Apart from its opening and climactic sequences, however, It Comes At Night may fall short of expectation for many hardcore fright-seekers. Although he provides plenty of creepy moments and jump-in-your-seat scares along the way, Shults has taken a less-is-more approach. He seeks to disturb, not to terrify, and as a result the film plays more like psychodrama than horror. This, of course, allows us the opportunity to recognize the allegorical threads of his story and connect them to the issues which it is his real agenda to address.
To a point, those connections are pretty clear. The two families live in a world of fear, and must decide whether to cooperate or isolate, to help each other or look out for their own interests; the choices they make are clouded by paranoia and mistrust, and their ultimate survival likely depends on how well they are able to overcome those obstacles. You can’t come up with a plainer metaphor for the challenge of living in a global community than that.
From there, though, things get a little vague. Following the lead of such recent horror efforts as Robert Eggers’ The Witch, Shults deliberately masks the specifics of his story in such a way that many key events are left for the audience imagine for themselves. This results in an ambiguity which forces us to draw our own conclusions about which approach is right — or indeed, whether it ultimately even matters which one we choose.

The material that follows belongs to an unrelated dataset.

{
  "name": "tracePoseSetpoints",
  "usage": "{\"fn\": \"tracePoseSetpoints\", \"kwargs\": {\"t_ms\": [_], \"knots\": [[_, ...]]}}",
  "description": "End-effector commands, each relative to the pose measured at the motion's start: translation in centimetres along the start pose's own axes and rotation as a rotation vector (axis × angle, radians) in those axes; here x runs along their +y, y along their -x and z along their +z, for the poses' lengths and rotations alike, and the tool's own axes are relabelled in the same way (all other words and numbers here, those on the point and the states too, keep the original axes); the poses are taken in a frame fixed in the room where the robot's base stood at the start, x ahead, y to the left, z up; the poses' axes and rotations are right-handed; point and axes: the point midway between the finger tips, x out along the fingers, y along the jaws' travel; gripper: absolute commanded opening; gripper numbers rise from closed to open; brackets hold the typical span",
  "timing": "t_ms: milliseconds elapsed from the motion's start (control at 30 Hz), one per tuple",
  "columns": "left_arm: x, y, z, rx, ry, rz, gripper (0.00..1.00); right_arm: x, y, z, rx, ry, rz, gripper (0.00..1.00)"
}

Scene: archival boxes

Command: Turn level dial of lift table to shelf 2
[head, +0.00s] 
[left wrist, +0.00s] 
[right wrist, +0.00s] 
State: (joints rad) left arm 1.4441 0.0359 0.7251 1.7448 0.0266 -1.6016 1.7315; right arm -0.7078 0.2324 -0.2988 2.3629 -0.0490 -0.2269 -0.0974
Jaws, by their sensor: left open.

While this opaque approach lends itself well to multiple interpretations, it can also create the risk of muddy storytelling. Unfortunately, this is the case with It Comes At Night. Shults leaves a little too much to the imagination, resulting in enough uncertainty about the plot to leave us more confused than stimulated when the credits finally roll. Indeed, this lack of clarity makes the film’s ending seem abrupt, and audiences are likely to go home with the feeling that they must have missed something important.
This is particularly disappointing in view of the movie’s deeper ambitions. Though comparison is seldom fair, one cannot help but be reminded of this year’s earlier social-commentary-as-horror offering, Jordan Peele’s brilliant Get Out, a film which dazzled largely because of the clear and concise lines between its sensational plot and its slyly satirical observations. The intentions are different here, of course, but Shults has chosen to blur his lines instead, and the result is a promise that never feels fulfilled.
This is not to say that It Comes At Night is a failure; Shults is a gifted filmmaker, and he has succeeded well in crafting a moody and engaging thriller. His cast is excellent, and the cinematography by Drew Daniels is a master class in atmosphere. The pieces are all there, even if the film as a whole is unsatisfying.